— Begin —

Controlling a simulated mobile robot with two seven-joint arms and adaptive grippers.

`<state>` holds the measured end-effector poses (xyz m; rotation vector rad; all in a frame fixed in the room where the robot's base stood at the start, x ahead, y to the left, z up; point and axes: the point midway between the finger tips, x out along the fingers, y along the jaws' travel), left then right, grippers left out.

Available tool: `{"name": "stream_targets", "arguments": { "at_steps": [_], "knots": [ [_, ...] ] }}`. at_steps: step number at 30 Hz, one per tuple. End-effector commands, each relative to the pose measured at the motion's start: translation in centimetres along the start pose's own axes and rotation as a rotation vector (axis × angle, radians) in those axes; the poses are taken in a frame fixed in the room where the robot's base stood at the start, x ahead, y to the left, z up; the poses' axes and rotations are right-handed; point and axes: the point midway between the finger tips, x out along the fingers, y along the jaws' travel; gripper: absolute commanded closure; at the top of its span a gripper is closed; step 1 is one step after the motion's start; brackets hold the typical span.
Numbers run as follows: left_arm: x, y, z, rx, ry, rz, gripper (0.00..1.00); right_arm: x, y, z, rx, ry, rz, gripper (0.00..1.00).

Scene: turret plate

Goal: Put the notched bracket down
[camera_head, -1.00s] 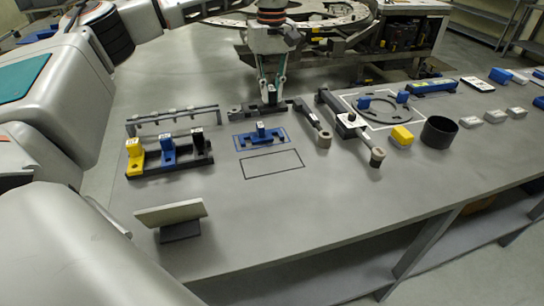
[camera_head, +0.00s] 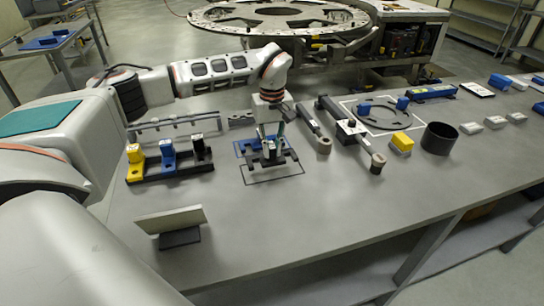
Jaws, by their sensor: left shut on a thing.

— End —

Your instructions
Skip the pictures. Please copy exactly the lines from the one with "Numbers run as" through the final line of the material above, both ends included.

Completed exercise
Numbers run as follows: left_arm: x, y, z, rx, ry, rz, gripper (0.00..1.00); right_arm: x, y, z, rx, ry, rz, gripper (0.00..1.00).

Scene: turret plate

Goal: Put the notched bracket down
[camera_head, -1.00s] 
[camera_head, +0.00s] 
Jaws, by their sensor: left shut on a thing.

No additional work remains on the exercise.